Robot state and action records

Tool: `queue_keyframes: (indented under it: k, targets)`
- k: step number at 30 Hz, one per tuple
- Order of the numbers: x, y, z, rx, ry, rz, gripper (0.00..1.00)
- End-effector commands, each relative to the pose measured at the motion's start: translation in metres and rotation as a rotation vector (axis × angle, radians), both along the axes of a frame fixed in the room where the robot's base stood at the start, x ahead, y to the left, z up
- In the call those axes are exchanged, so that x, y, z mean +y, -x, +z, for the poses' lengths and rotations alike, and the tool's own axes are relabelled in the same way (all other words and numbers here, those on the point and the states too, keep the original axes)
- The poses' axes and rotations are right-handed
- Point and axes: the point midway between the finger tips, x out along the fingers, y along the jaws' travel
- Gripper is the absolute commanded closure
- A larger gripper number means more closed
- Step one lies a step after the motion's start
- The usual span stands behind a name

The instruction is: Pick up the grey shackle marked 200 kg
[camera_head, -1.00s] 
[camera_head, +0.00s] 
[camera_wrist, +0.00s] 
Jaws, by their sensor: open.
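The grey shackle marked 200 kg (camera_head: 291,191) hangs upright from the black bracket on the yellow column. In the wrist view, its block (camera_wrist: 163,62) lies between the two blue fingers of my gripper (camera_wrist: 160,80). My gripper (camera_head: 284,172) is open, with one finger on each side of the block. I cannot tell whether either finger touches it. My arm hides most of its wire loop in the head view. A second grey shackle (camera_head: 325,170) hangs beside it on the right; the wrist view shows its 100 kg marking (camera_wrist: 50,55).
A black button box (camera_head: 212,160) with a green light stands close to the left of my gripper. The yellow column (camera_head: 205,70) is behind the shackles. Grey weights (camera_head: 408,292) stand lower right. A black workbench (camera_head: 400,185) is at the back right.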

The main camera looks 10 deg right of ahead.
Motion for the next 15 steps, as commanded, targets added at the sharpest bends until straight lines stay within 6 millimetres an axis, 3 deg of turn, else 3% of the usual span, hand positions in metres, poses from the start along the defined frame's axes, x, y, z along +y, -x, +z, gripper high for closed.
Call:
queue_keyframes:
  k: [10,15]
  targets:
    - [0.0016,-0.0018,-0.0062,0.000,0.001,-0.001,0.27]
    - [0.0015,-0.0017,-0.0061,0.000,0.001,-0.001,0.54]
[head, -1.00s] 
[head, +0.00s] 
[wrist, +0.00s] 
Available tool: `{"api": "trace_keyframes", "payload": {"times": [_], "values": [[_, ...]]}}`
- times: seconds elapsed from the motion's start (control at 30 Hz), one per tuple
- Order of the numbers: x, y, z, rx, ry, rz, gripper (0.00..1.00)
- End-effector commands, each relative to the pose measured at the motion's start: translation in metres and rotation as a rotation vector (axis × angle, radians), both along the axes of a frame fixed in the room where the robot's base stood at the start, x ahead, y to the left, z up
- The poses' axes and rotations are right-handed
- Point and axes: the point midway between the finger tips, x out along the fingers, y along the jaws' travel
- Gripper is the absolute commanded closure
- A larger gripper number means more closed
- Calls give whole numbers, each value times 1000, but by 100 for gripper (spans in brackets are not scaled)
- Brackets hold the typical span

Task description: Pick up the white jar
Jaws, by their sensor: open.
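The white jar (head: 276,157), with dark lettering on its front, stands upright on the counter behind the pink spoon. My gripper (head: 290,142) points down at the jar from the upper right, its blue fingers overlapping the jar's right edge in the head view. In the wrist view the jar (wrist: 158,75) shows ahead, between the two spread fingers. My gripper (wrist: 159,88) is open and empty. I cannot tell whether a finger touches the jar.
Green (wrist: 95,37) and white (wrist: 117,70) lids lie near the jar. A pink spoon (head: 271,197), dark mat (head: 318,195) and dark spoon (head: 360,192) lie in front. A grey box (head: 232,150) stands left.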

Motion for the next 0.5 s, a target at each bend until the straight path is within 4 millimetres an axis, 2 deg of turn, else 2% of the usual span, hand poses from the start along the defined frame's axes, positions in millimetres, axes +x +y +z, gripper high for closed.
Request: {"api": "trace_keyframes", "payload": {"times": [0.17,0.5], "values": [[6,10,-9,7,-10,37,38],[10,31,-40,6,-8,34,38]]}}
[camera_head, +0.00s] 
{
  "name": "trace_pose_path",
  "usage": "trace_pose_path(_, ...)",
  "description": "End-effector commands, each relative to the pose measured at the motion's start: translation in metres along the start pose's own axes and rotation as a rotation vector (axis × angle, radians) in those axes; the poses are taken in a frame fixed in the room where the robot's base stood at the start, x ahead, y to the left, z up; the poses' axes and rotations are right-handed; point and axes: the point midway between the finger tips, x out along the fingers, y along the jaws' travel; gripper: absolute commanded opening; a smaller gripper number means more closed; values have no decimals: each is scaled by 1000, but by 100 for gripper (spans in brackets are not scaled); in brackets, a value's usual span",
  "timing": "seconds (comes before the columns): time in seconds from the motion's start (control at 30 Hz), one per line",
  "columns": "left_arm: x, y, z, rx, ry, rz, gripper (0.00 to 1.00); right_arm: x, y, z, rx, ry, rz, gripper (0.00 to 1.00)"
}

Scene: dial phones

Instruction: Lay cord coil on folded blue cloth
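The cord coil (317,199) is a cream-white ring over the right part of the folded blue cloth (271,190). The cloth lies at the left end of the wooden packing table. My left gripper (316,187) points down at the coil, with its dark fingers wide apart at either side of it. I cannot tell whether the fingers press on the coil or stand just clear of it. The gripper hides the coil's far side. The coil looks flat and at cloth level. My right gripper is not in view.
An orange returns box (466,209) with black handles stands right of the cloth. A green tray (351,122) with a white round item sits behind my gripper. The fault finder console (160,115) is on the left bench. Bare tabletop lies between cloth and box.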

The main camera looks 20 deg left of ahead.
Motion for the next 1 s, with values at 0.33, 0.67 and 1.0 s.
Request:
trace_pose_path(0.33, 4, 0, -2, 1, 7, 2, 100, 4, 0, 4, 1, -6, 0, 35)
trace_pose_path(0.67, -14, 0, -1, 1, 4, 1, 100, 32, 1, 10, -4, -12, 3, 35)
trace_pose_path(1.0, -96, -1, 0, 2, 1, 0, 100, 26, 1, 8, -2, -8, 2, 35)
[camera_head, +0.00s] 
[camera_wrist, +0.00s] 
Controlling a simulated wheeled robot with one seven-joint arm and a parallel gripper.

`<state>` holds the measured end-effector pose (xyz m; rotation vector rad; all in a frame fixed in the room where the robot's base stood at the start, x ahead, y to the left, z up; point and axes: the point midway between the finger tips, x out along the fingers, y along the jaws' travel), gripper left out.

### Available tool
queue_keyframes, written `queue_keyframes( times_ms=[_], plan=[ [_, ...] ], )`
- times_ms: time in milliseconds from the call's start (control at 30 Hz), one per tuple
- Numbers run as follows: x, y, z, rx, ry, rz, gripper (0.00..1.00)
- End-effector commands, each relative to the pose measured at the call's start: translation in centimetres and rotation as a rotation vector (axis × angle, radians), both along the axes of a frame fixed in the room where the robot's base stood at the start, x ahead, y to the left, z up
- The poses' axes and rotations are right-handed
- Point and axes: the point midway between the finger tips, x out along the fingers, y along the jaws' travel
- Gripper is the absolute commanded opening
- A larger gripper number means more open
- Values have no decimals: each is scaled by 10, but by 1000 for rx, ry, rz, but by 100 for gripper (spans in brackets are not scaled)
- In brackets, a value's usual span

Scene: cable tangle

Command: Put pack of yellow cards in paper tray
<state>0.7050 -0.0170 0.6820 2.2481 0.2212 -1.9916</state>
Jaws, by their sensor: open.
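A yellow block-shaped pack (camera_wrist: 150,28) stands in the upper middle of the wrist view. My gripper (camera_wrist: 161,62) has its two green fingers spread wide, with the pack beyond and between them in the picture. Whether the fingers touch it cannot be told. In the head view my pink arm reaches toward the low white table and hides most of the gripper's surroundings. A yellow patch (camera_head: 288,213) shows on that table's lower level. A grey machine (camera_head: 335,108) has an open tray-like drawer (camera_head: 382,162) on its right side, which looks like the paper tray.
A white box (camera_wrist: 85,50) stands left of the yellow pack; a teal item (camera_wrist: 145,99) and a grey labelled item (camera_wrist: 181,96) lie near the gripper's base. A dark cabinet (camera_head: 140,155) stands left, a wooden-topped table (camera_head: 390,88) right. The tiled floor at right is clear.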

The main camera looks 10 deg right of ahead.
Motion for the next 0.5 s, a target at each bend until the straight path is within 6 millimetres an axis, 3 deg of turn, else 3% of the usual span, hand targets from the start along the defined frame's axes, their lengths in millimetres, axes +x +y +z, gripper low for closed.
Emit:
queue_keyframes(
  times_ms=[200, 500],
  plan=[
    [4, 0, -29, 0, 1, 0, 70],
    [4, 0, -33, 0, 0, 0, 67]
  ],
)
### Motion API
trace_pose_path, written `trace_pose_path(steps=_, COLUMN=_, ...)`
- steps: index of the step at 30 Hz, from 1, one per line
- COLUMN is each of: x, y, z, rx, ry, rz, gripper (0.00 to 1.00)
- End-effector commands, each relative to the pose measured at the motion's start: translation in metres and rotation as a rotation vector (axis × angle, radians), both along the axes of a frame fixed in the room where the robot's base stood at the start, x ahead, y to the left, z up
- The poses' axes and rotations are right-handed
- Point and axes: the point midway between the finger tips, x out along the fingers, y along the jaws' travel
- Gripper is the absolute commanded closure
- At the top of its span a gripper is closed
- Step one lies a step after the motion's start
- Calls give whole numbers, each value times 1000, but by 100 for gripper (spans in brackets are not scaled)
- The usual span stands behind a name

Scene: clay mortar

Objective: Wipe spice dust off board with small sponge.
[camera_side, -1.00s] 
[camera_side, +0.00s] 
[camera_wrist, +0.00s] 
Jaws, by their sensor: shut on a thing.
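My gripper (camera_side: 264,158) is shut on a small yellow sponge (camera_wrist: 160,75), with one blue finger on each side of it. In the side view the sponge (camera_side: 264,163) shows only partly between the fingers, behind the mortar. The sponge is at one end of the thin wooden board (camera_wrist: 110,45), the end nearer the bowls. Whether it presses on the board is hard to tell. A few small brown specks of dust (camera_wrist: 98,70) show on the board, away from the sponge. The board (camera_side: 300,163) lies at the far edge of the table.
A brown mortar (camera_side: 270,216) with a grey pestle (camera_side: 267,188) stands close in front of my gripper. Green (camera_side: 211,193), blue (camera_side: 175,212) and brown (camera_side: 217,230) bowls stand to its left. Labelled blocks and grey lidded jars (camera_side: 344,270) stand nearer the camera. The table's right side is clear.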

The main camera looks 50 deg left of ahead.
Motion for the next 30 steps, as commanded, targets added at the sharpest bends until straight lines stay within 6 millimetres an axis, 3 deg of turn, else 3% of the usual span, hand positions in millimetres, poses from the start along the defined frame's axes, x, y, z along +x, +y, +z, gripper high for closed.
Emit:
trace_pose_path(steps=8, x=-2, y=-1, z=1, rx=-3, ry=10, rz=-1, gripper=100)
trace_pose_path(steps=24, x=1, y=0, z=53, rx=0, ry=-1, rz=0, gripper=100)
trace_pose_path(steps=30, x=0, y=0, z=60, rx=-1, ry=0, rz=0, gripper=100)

THE PROBLEM:
Print exactly the lines above from the one with "[head, +0.00s]" to the one with "Task description: Pick up the white jar", including both.

CORRECT RESPONSE:
[head, +0.00s] 
[wrist, +0.00s] 
Available tool: `{"api": "trace_keyframes", "payload": {"times": [_], "values": [[_, ...]]}}`
- times: seconds elapsed from the motion's start (control at 30 Hz), one per tuple
- Order of the numbers: x, y, z, rx, ry, rz, gripper (0.00..1.00)
- End-effector commands, each relative to the pose measured at the motion's start: translation in metres and rotation as a rotation vector (axis × angle, radians), both along the axes of a frame fixed in the room where the robot's base stood at the start, x ahead, y to the left, z up
- The poses' axes and rotations are right-handed
- Point and axes: the point midway between the finger tips, x out along the fingers, y along the jaws' travel
- Gripper is the absolute commanded closure
- A larger gripper number means more closed
- Calls give whole numbers, each value times 1000, but by 100 for gripper (spans in brackets are not scaled)
- Brackets hold the typical span

Task description: Pick up the white jar

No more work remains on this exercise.